No es posible contar todas las maravillas que un libro tan modestamente empalmado contiene. Acaso resaltar ese afán de Agustín, tan bien contado por Fina, de poner una mirada de advertencia, enfática, sobre la voracidad imperial, en un grupo de amigos antiimperialistas y martianos, pero donde él fue el primero en tener nítida conciencia de lo amenazado que estaba el mundo, de lo que sobrevendría, desastre del cual ni siquiera los imperialistas estarían a salvo.
Cuando se hace un libro; cuando se teje o levanta con la misma paciencia con que se levanta una catedral, con que se le ponen sus encajes, es como si los autores lanzaran los dados que seguirán rodando imprevisiblemente, pues lo que más adelante sucede con los lectores y las ideas que ellos van develando al paso de cada hoja, es un encuentro único, donde cada quien degusta y absorbe las verdades más apremiantes.
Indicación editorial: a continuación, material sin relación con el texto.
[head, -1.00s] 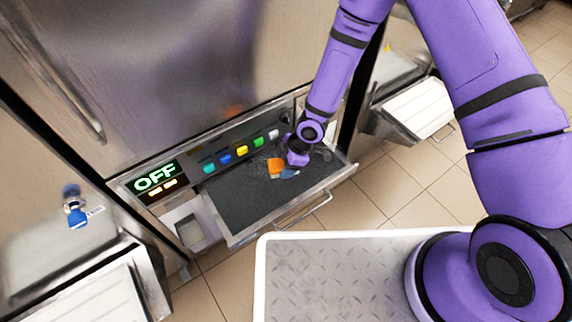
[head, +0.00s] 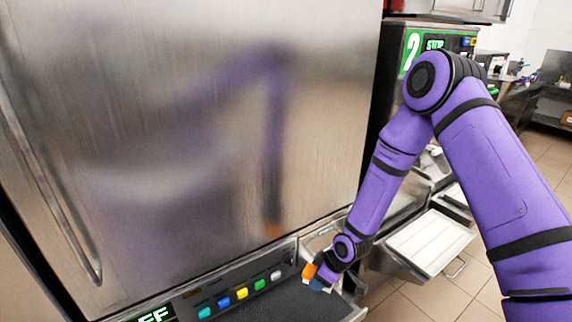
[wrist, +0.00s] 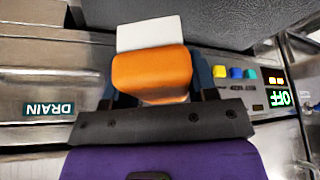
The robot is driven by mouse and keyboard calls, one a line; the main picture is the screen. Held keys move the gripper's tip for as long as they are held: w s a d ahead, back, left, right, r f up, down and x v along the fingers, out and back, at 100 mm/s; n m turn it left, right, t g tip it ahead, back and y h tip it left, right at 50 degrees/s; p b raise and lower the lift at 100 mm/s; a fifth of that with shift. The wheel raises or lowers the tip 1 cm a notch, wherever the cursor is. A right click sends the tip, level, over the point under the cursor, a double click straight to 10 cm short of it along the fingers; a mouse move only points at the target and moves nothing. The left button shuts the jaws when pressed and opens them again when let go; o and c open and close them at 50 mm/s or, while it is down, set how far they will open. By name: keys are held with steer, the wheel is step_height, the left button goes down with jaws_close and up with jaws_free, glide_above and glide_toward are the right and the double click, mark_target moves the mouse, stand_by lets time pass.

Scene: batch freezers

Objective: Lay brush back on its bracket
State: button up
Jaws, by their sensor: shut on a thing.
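The brush shows as an orange block (wrist: 152,73) with a white part (wrist: 150,32) beyond it in the wrist view. My gripper (wrist: 157,82) is shut on the orange block, with a blue finger on each side. In the head view the orange of the brush (head: 309,271) shows at my gripper (head: 317,282), by the right end of the button panel and near the dark-lined drawer. I cannot make out the bracket in either view.
The freezer's large steel door (head: 190,150) stands behind the panel. Coloured buttons (head: 242,293) line the panel above the dark tray (head: 290,305). A DRAIN label (wrist: 48,108) reads upside down in the wrist view. A white-topped tray (head: 430,243) sits at right.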

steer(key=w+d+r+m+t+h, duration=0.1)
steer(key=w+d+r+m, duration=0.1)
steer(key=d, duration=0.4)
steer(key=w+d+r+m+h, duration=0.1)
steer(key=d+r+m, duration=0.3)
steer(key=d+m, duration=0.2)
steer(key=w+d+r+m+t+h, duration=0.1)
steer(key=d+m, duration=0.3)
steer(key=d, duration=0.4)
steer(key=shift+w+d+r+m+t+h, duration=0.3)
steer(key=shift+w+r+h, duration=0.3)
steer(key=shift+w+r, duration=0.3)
Fui tomada por una suerte de sortilegio al dar con el libro del cual hablo —que existe gracias al Centro Cultural Dulce María Loynaz, y que sería una verdadera fortuna del espíritu poder imprimir a mayor escala—; me quedé pensando en el color de esas tardes en que un grupo de jóvenes regidos por la sensibilidad levantaron su mundo, siempre reverenciando lo mejor de su Isla, siempre llenando el tiempo con la salvadora compañía de la buena cultura. Ese tiempo que Eliseo Diego dejó a todos en su testamento poético, porque en él nos va todo...
Y me quedé varada en ese espacio tan frágil, hecho de cuerdas invisibles, que es el de los amigos, allí donde todo fluye cristalinamente, donde no hay trampas ni trueques, desde donde puede erigirse esa otra familia soñada, y palpitan las criaturas hermanas que nos protegen como ángeles, que casi nos salvan, a veces con el simple gesto de extendernos un libro bueno.